In the dead of winter, pompano evacuate Tampa Bay.   To catch pompano, drive down to Sarasota Bay or south of there.    The pompano of summer in Tampa Bay are down south in the wintertime.  

Locating and catching this species:  They can be caught by surfcasting, flyfishing, “jigging”, or spincasting from shore or from a boat.   The most preferred way of targeting pompano is with “the jig and teaser.”   The veteran pompano guy is usually going to be using this outfit.    A pompano jig, light to medium light weight (yellow) and a teaser fly.   This is a small fly and the preferred color is pink with “flash.”     The safety speech on the jig and teaser, you have to be careful of that second hook.    Using pliers helps keep your hands safely away from the second hook.   Pompano are slippery.   Among the toughest to hold, I pin the fish against my leg to remove the hook from its mouth.    


Uncle Neil’s Pompano Teaser


Get Teasers, Use Them

On “color”, I believe that there is a trend.   Stick with yellow, gold and silver “flash” such as “lateral scale.”     My personal pompano rig is always, yellow jig and pink teaser.     But other metallic and yellow/gold colors will work to get pompano to eat.   

There are “structure pompano” and wide open water pompano.    Structure pompano:   That is your bridge fishing.    Tough on windy days, you have to stay “on the pilings” to catch them.    Drop jigs right next to the structure.    Open water situations, make long casts and work the jig minimum speed to have it on the bottom at all times.  

This is aggressive to the structure.


Fishing Equipment:

Spinning gear should include a 7′ medium action rod and reel with 6# -12 # test line.

For the Atlantic guys:   Surfcasting gear should include an 8′ to14′ surf rod and reel capable of heaving 6 to 8-ounce sinkers with 20# to 30# line.

Flyfishing gear should include a 8-1/2′ to 9′ long  7 weight rod with a reel holding 100 or more yards of 20# backing.   25# leader is a good choice because often, where there’s pompano, there’s ladyfish.    20# leader doesn’t hold up as well with the ladyfish.    This applies to your spincasting for pompano as well.    30# leader is good but 25# is my standard fluorocarbon leader choice.  

Pompano technique expanded:
Jigging and Jiggling

There are many ways to fish for pompano and you have a good chance of catching them if you just use your common sense and have a little knowledge about their habits.
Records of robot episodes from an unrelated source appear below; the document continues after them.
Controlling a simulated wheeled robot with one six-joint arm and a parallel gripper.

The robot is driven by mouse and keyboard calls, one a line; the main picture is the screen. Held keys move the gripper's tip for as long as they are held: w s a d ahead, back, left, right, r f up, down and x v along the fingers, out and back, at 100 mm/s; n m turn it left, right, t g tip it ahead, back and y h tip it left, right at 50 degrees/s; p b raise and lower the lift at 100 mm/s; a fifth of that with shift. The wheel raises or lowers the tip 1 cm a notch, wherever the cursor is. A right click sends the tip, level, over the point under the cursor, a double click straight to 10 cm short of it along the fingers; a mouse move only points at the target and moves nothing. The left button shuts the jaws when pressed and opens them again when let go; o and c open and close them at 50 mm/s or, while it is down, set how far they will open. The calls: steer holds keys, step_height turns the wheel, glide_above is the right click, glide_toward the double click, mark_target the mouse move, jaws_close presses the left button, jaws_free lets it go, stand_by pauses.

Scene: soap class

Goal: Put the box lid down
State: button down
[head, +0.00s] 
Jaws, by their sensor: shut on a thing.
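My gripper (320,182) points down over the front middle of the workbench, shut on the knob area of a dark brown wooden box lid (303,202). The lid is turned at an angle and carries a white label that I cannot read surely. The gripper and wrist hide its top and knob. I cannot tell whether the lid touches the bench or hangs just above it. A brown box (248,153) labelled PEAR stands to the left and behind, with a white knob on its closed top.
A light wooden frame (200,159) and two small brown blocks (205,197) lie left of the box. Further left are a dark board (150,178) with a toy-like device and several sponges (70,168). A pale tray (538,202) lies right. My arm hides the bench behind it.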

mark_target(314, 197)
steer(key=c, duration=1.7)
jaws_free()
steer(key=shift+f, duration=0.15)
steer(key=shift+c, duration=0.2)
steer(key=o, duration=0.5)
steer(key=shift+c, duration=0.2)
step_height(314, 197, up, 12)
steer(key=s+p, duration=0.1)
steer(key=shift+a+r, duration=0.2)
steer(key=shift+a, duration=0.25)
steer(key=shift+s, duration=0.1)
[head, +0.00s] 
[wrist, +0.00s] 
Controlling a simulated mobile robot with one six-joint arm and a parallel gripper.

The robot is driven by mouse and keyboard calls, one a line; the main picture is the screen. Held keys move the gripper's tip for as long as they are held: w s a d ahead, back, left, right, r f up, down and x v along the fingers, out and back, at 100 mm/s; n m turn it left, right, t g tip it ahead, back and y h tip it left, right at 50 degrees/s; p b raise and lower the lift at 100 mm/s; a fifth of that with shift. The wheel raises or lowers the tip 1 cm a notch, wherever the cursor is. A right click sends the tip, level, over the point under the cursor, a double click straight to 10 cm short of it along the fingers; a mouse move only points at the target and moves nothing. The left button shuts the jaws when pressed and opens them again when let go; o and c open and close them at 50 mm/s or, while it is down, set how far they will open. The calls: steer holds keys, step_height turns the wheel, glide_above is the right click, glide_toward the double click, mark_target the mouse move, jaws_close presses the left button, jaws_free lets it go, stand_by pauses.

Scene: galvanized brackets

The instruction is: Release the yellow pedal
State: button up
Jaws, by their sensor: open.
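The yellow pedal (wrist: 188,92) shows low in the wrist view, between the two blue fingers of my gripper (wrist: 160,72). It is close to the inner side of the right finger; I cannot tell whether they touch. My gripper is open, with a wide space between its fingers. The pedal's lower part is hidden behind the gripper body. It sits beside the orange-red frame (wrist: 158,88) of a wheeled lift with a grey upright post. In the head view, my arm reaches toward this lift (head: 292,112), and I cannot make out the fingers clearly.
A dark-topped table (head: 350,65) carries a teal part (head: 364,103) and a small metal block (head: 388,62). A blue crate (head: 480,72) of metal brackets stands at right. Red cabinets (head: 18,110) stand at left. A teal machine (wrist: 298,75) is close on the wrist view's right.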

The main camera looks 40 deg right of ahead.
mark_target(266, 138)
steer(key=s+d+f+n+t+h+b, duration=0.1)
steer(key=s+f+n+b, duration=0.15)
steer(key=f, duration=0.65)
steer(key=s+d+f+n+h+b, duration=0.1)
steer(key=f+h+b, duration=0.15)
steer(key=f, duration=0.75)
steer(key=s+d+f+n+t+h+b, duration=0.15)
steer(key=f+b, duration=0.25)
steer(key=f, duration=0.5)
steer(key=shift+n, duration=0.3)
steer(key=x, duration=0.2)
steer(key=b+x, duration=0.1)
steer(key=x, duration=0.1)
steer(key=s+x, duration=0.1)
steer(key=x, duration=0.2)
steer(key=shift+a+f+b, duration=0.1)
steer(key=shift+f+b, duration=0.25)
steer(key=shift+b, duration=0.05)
If you have a skiff, you can find pompano schools pretty easily. Move along the beaches, close to the swash channel, at full speed and have someone watch your wake for pompano “skipping”. They will jump out of the water when spooked and skip along the surface.  Immediately turn around and stop the boat so you can work that area. Remember that pompano are schooling fish and where you see one, there are always a lot more. “Pompano will come to you.”    If you are in the right locations.   For the bridge and pier anglers, and just cast your lure or bait all day until a school swims in and you hook up. If you know that pompano love sand fleas, small crabs and other mollusks, you will fish along beaches where there is an abundance of sand fleas. Bridge pilings are another great place to fish for them, where the barnacles have built up over the years and there are a lot of small crabs, shrimp and other shellfish living among the barnacle growth. When fishing these areas, it doesn’t hurt to use a shovel or hoe to scrape the barnacles off the pilings to create a great chum line. You’ll be surprised at what you will attract in this manner. Other places to hunt for pompano are around the mouths of passes, particularly those with a drop off or shell bottom near the mouth of the pass. Pass-a-Grille is the prime example in our area, with a large, shallow sandy spoil outside the pass dropping off 18 feet to a hard shell bottom just inside the pass. A Gulf “pass”, this is an ideal spot to fish an incoming tide since the pompano and other game fish will be in the deeper water waiting for the tide to wash sand fleas, crabs, and other tasty morsels over the ledge to their waiting mouths. On the outgoing tide you can frequently find the pompano on the top of the spoils rooting around for sand fleas etc.   Most passes have pompano opportunities.  

Pompano have a close relative, called a permit. When the permit and pompano are small, they will frequently school together. Their appearance is so similar that the state has made the size regulations the same for pompano and permit. They can be kept no less than 11. You are allowed to keep 6 per person per day. They are in the jack family and many people mistake them for jacks and throw them back.   For Permit:  You can keep two.   Not less than 11″ or more than 22″ fork length; may possess 1 over 22″ included in the per person bag limit.
The Permit:

Another close one:  The palometa.   Very similar to the pompano but it is smaller and has very long fins.  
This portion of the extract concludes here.